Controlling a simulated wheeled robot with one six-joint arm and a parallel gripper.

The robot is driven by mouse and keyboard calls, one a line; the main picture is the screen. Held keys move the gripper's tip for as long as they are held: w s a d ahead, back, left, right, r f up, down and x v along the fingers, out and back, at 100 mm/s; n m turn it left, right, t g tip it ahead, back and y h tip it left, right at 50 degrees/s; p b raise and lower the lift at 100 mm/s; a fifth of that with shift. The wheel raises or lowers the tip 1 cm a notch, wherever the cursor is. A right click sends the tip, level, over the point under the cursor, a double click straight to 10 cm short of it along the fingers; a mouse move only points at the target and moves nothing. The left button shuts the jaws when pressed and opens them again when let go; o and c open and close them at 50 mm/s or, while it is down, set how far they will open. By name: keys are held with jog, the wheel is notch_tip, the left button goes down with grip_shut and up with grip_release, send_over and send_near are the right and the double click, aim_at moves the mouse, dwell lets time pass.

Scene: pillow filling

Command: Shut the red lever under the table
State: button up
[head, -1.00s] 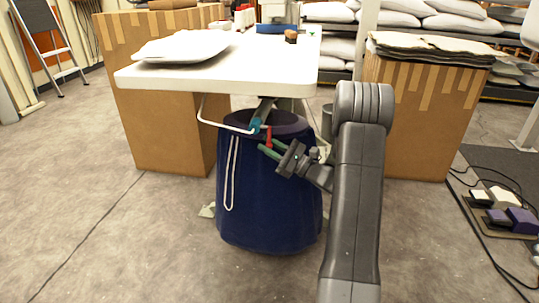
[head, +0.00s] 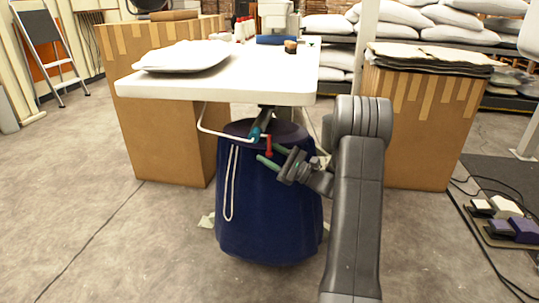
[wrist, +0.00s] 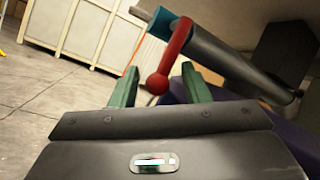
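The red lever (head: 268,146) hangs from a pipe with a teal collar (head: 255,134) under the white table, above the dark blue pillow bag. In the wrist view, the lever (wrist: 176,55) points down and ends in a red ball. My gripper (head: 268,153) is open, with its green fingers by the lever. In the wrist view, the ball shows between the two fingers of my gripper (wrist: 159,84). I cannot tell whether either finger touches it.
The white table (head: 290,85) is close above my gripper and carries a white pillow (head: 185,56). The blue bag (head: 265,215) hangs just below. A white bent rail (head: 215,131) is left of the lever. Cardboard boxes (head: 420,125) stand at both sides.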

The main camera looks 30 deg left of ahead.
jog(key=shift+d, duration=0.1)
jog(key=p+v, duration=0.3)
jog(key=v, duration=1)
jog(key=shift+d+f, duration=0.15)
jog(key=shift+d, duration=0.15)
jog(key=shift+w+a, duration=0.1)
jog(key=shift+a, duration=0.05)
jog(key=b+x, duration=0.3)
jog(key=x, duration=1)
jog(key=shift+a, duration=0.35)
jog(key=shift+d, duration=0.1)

+--

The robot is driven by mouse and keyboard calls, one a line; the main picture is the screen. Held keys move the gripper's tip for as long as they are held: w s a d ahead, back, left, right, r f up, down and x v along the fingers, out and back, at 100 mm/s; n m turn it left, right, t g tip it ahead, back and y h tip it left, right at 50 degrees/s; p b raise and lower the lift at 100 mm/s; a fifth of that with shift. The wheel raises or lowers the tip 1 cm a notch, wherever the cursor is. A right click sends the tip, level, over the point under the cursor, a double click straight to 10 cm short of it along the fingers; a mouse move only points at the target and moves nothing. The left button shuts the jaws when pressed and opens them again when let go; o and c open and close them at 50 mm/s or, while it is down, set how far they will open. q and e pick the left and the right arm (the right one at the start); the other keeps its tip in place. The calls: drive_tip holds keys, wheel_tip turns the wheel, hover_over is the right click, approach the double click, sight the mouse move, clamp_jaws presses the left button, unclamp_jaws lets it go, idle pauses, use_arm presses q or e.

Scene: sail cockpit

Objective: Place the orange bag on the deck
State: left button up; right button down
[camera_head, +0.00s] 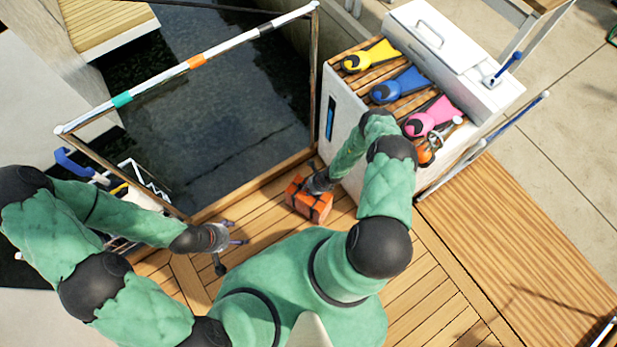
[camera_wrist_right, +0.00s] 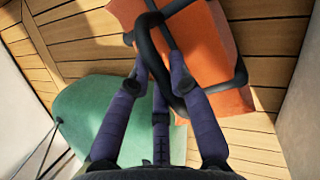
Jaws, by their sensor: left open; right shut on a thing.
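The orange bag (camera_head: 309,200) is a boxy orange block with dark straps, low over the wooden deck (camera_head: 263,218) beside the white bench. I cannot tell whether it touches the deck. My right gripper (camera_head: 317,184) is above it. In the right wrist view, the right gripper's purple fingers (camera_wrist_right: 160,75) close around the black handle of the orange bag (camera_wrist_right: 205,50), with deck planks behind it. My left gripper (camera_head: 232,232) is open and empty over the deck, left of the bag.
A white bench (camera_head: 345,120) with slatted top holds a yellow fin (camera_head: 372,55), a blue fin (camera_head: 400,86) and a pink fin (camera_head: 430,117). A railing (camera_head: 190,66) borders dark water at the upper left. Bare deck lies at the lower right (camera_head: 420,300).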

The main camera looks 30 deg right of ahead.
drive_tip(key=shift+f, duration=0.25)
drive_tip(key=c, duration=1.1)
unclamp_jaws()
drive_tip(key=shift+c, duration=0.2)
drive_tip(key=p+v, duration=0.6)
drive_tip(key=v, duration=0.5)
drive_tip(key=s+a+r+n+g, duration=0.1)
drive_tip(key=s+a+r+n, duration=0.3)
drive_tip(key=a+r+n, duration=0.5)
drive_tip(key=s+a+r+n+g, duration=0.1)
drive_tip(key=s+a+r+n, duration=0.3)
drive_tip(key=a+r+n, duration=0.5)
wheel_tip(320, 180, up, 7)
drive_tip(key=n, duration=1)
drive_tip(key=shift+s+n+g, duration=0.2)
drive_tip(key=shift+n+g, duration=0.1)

+--

• _Work to complete_
Exactly reproduce the lines from the line holding "Command: Shut the red lever under the table" through the line holding "[head, +0.00s]", and only those; pictures are to be left out.

• _Task answer_
Command: Shut the red lever under the table
State: button up
[head, -1.00s] 
[head, +0.00s] 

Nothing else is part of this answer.